Across the data below, how many lines hold "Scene"? Answer with that number and nothing else.

RECORD EXTRACTS:
.....
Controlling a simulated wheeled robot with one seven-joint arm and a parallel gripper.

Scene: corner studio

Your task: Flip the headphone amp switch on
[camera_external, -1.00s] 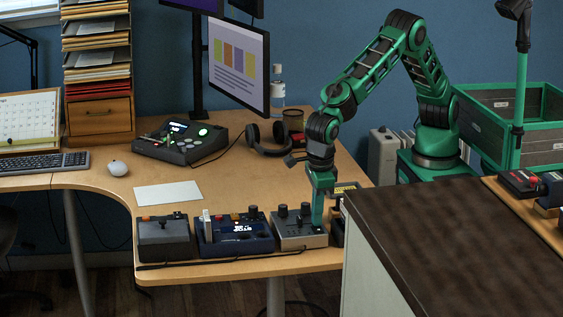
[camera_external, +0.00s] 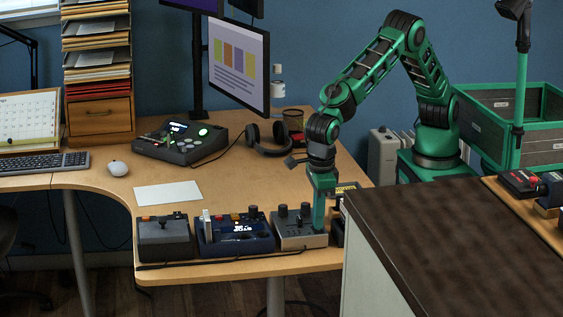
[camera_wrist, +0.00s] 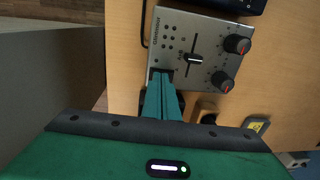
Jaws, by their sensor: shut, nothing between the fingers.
.....
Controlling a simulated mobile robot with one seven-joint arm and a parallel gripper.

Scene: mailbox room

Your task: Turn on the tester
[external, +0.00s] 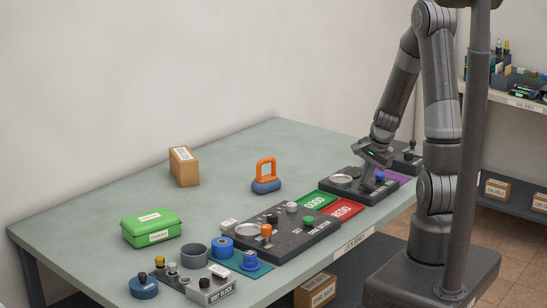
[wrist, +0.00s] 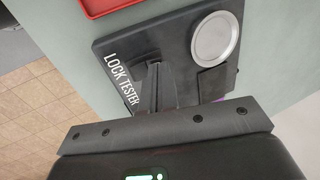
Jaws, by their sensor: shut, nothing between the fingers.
.....
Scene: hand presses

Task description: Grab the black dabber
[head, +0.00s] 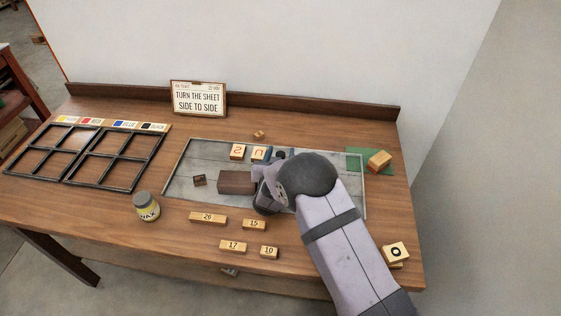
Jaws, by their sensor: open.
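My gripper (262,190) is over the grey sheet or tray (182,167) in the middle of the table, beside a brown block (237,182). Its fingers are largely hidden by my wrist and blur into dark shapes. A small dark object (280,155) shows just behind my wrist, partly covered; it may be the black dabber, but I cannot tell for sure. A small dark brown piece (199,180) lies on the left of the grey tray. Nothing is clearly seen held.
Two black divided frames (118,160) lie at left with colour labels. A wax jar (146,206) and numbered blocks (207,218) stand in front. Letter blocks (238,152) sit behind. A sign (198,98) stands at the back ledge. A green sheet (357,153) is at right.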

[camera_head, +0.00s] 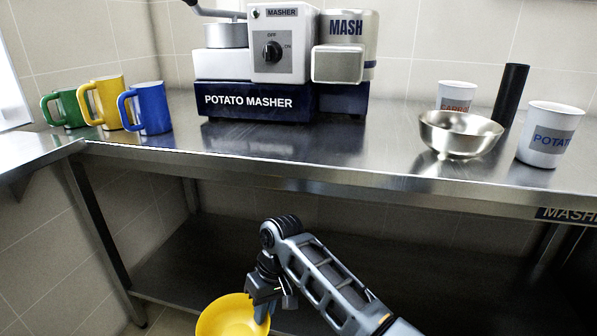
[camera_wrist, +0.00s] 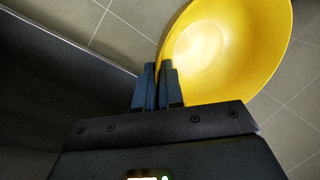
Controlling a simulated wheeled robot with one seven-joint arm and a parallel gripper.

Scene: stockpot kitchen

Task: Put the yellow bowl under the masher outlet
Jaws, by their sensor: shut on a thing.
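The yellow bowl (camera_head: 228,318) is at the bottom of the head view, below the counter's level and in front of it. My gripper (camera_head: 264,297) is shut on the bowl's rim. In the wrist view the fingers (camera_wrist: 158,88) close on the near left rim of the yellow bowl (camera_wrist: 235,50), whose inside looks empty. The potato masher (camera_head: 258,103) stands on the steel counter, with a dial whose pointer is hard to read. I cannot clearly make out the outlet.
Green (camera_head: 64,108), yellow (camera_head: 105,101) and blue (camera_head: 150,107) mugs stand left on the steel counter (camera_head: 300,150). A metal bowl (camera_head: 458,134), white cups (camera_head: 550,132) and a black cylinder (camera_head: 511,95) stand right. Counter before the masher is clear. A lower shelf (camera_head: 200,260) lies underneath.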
.....
COMPLETED TASK: 4